Exercise task:
Transcribe each line exactly.

Data segment:

* * *

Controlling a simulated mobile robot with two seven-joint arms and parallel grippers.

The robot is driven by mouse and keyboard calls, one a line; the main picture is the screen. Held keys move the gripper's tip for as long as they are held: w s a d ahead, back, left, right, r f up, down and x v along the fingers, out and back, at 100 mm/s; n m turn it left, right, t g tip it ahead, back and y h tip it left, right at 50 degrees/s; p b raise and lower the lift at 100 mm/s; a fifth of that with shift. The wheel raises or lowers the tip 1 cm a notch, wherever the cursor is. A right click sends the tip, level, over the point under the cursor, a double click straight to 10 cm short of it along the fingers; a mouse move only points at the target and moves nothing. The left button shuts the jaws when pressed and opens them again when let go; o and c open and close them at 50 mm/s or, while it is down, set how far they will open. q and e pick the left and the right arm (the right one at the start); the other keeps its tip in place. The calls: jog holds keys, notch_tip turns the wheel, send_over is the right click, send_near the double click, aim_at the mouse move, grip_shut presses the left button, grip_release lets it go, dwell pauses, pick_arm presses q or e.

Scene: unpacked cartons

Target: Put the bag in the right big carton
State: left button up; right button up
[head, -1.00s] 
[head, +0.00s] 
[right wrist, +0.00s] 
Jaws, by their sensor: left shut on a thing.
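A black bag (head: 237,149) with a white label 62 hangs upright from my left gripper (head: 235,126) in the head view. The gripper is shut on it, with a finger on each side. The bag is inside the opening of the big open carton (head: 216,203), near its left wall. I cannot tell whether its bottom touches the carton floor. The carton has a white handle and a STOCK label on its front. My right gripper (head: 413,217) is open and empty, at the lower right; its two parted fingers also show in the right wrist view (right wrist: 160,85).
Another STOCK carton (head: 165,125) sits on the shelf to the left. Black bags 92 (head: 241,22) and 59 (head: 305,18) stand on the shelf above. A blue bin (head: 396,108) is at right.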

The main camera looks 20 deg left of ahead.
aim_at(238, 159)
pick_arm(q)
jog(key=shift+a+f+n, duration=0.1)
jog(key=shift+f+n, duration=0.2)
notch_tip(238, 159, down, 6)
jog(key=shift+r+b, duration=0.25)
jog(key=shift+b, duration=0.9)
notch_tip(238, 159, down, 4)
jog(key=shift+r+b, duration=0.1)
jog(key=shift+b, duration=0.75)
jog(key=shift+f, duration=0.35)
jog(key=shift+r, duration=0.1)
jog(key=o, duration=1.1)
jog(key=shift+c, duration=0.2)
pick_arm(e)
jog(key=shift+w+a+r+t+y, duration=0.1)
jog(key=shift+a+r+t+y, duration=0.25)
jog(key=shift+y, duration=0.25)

* * *

Expected answer:
Controlling a simulated mobile robot with two seven-joint arms and parallel grippers.

The robot is driven by mouse and keyboard calls, one a line; the main picture is the screen. Held keys move the gripper's tip for as long as they are held: w s a d ahead, back, left, right, r f up, down and x v along the fingers, out and back, at 100 mm/s; n m turn it left, right, t g tip it ahead, back and y h tip it left, right at 50 degrees/s; p b raise and lower the lift at 100 mm/s; a fifth of that with shift. The wheel raises or lowers the tip 1 cm a notch, wherever the cursor is. A right click sends the tip, level, over the point under the cursor, a double click straight to 10 cm short of it along the fingers; a mouse move only points at the target and moves nothing. The left button shuts the jaws when pressed and opens them again when let go; o and c open and close them at 50 mm/s or, while it is down, set how far they will open. q and e pick the left and the right arm (the right one at the start); the other keeps its tip in place. The calls: jog holds keys, notch_tip turns the wheel, send_over is the right click, send_near the double click, aim_at the mouse move, grip_shut presses the left button, grip_release lets it go, dwell pauses, pick_arm presses q or e.

Scene: unpacked cartons

Target: Put the bag in the right big carton
State: left button up; right button up
[head, -1.00s] 
[head, +0.00s] 
[right wrist, +0.00s] 
Jaws, by their sensor: left shut on a thing.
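A black bag (head: 237,149) with a white label 62 hangs upright from my left gripper (head: 235,126) in the head view. The gripper is shut on it, with a finger on each side. The bag is inside the opening of the big open carton (head: 216,203), near its left wall. I cannot tell whether its bottom touches the carton floor. The carton has a white handle and a STOCK label on its front. My right gripper (head: 413,217) is open and empty, at the lower right; its two parted fingers also show in the right wrist view (right wrist: 160,85).
Another STOCK carton (head: 165,125) sits on the shelf to the left. Black bags 92 (head: 241,22) and 59 (head: 305,18) stand on the shelf above. A blue bin (head: 396,108) is at right.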

The main camera looks 20 deg left of ahead.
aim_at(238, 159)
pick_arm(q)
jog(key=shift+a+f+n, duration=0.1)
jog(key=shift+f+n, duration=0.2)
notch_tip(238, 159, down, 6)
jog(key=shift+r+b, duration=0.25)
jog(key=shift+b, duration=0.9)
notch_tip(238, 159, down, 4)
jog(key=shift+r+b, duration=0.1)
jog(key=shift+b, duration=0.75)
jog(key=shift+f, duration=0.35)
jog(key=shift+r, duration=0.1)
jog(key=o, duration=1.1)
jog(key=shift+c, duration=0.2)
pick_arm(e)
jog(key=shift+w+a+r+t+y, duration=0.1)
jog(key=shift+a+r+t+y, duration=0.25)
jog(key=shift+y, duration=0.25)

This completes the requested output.